_EXERCISE TASK_.
Show every line below where "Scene" can be found.

_MATERIAL PROVIDED_.
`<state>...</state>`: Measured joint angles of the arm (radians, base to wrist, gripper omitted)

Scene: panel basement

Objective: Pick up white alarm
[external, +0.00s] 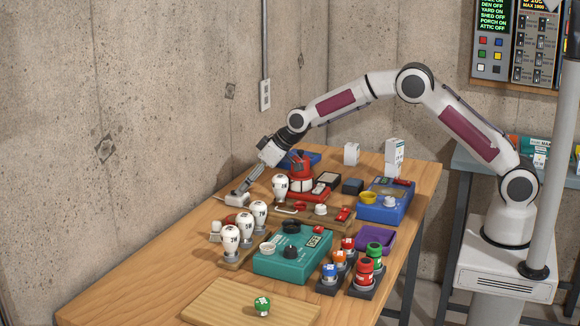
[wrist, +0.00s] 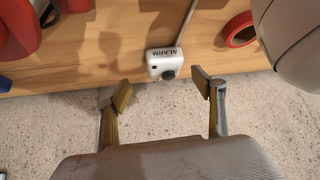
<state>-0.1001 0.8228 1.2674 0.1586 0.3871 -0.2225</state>
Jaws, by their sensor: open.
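The white alarm (wrist: 162,64) is a small box with the word ALARM and a dark round part, and it sits by the table's edge in the wrist view. In the external view it appears as a small white block (external: 237,200) at the table's far left side, just at my fingertips. My gripper (wrist: 162,90) is open and empty. Its two fingers are spread wide, with the alarm just ahead of the gap between them and apart from both. My gripper (external: 240,189) also shows in the external view, reaching down from the right.
White bulb-like items (external: 230,240) stand close by on the table. A teal box (external: 292,262) and a blue box (external: 385,205) are further off. A red ring (wrist: 238,30) lies right of the alarm in the wrist view. Bare floor (wrist: 60,120) shows past the table edge.

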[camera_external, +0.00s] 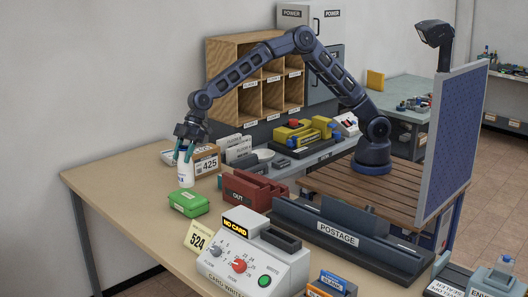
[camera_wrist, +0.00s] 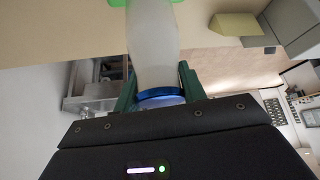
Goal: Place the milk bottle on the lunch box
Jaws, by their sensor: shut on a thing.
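The milk bottle (camera_external: 185,174) is white, with a blue ring near its cap. My gripper (camera_external: 184,153) is shut on its upper end from above, and the bottle hangs roughly upright below the fingers. In the wrist view the pale bottle (camera_wrist: 151,48) stretches away between my green fingers (camera_wrist: 158,88). The green lunch box (camera_external: 189,204) lies on the table just below and slightly right of the bottle in the external view. Its edge shows at the top of the wrist view (camera_wrist: 118,3). I cannot tell whether the bottle's base touches anything.
A box marked 425 (camera_external: 206,161) stands behind the bottle. A red OUT tray (camera_external: 252,190) is right of the lunch box. A 524 card (camera_external: 198,239) and a dial machine (camera_external: 250,262) are in front. The table's left part (camera_external: 120,180) is clear.

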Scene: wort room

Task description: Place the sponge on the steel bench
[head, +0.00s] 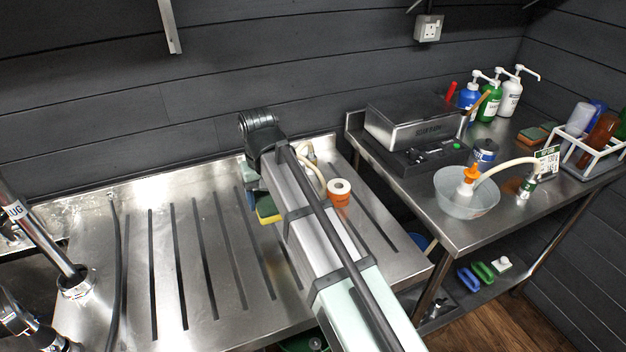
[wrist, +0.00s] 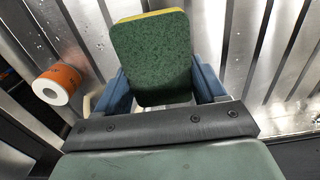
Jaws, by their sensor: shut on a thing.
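The sponge (head: 268,212), yellow with a green scouring face, is over the slotted steel drainboard (head: 170,230) in the head view. My gripper (head: 257,190) is shut on it, partly hidden by my arm. In the wrist view the green face of the sponge (wrist: 150,55) shows between the blue fingers of my gripper (wrist: 165,85). I cannot tell whether the sponge touches the drainboard. The steel bench (head: 455,228) stands to the right, apart from the drainboard.
An orange tape roll (head: 339,193) is on the drainboard right of my arm. The bench carries a steel device (head: 412,125), a clear bowl (head: 466,198) with a hose, pump bottles (head: 490,102), a white rack (head: 585,160) and other sponges (head: 532,135). Its front-left corner is clear.

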_EXERCISE SOLUTION_.
Scene: panel basement
Scene: wort room

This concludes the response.